Just 4 months ago in March…I was dealing with the most intense anxiety I’ve ever experienced.
It hit me like a truck. For the first time in my life, I understood why people needed mental health breaks. Because I seriously could not get out of bed, let alone do any work. And I’ve been a chronic do-er my whole life, so I knew that something was wrong.
I was facing a big project deadline for a group exhibition where I felt like I was accountable to so many people…my mind kept racing with installation ideas but none of them seemed like they were good enough. The prototypes I made felt like shit and I was embarrassed to talk about them or show them to anyone.
The final straw was when I pulled an ankle muscle working out (and exercise was one of the things keeping me sane) and I couldn’t even walk. That was when all the fears, overwhelm, and stresses piled over the top and I had to face them.
Looking back now, that dark night of the soul was probably one of the best things that has ever happened to me. It helped me realize that deep down…I still didn’t think I was enough. I didn’t think my personal ideas were good enough - I had to copy the crowd and speak in a certain way and talk about certain concepts. I didn’t think my designs were witty or fun enough - which caused me to constantly over-scope and run in circles, never being able to fully land on or be satisfied with ANY of my ideas. It took an ankle strain and me not being able to walk for a week for me to finally pause and face my deep insecurities and feelings. I did shadow work for the first time. I re-parented my inner child. And while finishing that project still wasn’t easy, I knew I had a new path forward. I got clear on what mattered to me…and the rest was just frosting on the cake. If people didn’t like the project for what it was, they would just have to deal with it.
In many ways, it felt like a HUGE risk to me. I was so used to spinning my wheels in all the little details, making sure EVERYTHING is perfect and that I had a counter argument to any possible comment or flaw. This time, I made my project in a way that relied and used what was easy for me, and I felt my “WORK AND TRY HARDER” programming fight hard.

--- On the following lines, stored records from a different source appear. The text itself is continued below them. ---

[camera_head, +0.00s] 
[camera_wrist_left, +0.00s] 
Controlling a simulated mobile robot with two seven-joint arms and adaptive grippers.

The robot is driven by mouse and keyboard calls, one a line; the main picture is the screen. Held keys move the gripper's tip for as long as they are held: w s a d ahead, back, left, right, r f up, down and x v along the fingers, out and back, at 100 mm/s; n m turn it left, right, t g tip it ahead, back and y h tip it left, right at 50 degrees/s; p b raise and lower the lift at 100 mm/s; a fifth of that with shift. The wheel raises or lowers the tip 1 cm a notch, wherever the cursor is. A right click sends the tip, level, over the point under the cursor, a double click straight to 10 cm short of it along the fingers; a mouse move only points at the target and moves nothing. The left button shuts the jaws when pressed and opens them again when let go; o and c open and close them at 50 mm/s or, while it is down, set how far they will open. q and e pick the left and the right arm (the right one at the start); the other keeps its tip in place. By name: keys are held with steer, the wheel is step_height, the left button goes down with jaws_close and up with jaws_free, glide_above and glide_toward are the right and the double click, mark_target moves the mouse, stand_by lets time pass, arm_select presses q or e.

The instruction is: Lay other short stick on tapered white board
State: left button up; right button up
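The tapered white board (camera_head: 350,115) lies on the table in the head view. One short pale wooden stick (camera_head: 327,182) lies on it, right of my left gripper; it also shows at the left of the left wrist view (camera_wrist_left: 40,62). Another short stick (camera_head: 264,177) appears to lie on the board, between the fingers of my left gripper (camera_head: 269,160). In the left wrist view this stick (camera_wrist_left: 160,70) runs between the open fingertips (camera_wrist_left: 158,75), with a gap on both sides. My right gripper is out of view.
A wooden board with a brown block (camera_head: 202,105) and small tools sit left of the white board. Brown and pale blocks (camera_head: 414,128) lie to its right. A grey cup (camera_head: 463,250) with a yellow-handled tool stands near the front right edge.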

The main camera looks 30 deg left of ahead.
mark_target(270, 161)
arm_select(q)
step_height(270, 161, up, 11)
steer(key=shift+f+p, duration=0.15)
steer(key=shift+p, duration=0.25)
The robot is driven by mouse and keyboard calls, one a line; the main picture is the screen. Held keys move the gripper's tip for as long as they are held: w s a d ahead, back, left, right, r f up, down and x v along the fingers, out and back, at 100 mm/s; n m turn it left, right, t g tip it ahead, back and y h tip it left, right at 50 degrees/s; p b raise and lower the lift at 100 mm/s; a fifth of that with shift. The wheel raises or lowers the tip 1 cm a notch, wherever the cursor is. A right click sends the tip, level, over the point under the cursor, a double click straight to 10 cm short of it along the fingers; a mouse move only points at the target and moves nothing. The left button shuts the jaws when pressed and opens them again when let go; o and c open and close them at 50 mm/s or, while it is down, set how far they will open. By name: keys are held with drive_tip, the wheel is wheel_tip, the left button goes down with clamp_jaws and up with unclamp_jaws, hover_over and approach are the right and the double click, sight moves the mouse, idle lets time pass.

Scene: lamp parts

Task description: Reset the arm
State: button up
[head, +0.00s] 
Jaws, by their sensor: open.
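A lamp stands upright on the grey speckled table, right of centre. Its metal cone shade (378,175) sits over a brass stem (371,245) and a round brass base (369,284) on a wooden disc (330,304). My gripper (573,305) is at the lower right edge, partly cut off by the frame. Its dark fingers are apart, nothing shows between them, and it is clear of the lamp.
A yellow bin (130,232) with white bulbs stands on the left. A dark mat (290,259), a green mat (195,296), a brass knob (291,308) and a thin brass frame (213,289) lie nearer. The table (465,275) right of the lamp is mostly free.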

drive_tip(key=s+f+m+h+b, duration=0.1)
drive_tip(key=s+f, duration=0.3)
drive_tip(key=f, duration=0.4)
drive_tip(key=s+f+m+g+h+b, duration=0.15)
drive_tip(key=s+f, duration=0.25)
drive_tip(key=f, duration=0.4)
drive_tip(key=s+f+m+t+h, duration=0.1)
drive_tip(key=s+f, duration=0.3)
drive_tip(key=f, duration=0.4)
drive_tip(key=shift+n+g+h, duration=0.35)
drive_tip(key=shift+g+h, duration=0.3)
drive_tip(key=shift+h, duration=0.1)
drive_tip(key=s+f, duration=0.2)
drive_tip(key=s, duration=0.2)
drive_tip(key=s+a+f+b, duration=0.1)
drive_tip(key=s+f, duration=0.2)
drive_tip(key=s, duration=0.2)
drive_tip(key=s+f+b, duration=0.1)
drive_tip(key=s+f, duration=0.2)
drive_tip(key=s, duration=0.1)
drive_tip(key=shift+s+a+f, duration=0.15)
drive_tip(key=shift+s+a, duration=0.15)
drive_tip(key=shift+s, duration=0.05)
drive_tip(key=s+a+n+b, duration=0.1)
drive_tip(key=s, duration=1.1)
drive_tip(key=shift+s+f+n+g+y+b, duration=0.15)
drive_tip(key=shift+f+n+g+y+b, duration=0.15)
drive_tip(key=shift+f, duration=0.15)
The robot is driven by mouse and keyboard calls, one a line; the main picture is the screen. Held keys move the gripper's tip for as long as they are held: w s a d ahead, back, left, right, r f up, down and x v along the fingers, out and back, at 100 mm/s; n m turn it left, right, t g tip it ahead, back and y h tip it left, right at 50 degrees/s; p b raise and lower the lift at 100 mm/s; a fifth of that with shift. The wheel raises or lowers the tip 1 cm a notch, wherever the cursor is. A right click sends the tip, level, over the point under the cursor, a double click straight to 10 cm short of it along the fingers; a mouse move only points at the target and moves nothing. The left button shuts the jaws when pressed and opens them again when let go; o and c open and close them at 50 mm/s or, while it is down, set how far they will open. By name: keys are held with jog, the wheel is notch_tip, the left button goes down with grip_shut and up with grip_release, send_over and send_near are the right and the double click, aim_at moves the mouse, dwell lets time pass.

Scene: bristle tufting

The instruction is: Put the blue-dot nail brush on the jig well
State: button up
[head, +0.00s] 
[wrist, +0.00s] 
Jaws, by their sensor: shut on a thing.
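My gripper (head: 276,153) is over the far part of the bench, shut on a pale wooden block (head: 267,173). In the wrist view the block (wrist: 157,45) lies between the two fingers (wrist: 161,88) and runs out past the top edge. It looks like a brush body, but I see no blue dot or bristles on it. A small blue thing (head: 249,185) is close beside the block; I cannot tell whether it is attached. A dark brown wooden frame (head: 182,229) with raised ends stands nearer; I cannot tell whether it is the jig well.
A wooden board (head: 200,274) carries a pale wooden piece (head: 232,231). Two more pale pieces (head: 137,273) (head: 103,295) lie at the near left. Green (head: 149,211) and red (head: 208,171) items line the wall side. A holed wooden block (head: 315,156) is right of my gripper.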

I had no choice, since my mental and physical health were begging me to stop the madness. And once I showed that project and installation…everyone loved it. They received the exact message I wanted to convey, the only thing that was really important to me anyways (not the extra interaction, fluff and visuals). I was so mind blown because it meant ALL the fears and anxieties that were caused from my projections of the past and future DIDN’T ACTUALLY HAVE TO HAPPEN.
This experience changed my life. I stopped worrying as much about what others thought about my work, or about me. I stopped thinking everything had to be perfect before I could talk about it or be excited about it or show it or sell it. And when I do catch myself in that pattern…in self-doubting to the point of burnout…I see it clearly and re-direct myself.
When we talk about a life of ease and flow, at the very FOUNDATION is knowing our self worth. It’s getting real about what’s important, and knowing the rest doesn’t actually fucking matter. Perfection doesn’t attract. Authenticity does. Vulnerability does. Open-heartedness does.
A life with nothing to hide is the real meaning of a life with freedom. The type of freedom that keeps me excited to grow each day, and the type that I believe everyone is naturally deserving and capable of.